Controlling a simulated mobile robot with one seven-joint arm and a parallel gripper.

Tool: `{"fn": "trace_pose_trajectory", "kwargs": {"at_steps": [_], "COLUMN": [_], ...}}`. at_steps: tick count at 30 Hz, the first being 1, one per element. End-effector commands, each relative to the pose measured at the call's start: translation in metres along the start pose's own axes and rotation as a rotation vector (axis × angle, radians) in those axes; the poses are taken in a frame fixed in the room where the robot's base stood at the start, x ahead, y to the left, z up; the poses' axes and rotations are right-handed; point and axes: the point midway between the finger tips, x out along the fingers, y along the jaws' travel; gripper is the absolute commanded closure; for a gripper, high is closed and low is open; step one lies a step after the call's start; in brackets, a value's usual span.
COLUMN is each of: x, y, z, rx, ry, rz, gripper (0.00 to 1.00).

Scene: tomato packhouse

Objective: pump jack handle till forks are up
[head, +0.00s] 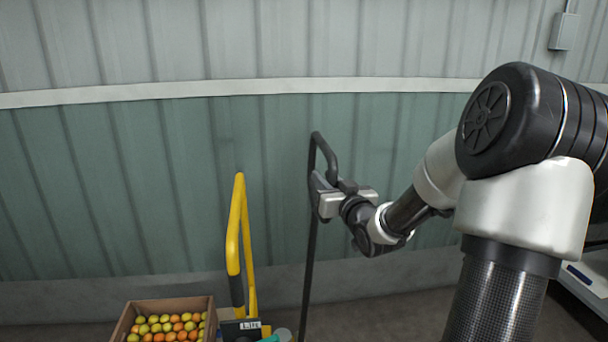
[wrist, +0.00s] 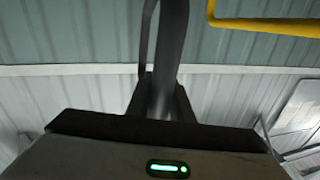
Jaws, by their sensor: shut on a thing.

==================================================

- Goal
Copy out each line of the data containing the string "robot".

- Complete output
Controlling a simulated mobile robot with one seven-joint arm and a parallel gripper.
Tool: `{"fn": "trace_pose_trajectory", "kwargs": {"at_steps": [_], "COLUMN": [_], ...}}`. at_steps: tick count at 30 Hz, the first being 1, one per element. End-effector commands, each relative to the pose measured at the call's start: translation in metres along the start pose's own axes and rotation as a rotation vector (axis × angle, radians) in those axes; the poses are taken in a frame fixed in the room where the robot's base stood at the start, x ahead, y to the left, z up; the poses' axes and rotations are right-handed; point and axes: the point midway between the finger tips, x out along the fingers, y along the jaws' travel; gripper is the absolute commanded closure; for a gripper, high is closed and low is open; step one lies a step after the call's start; in brackets, a value's usual span.

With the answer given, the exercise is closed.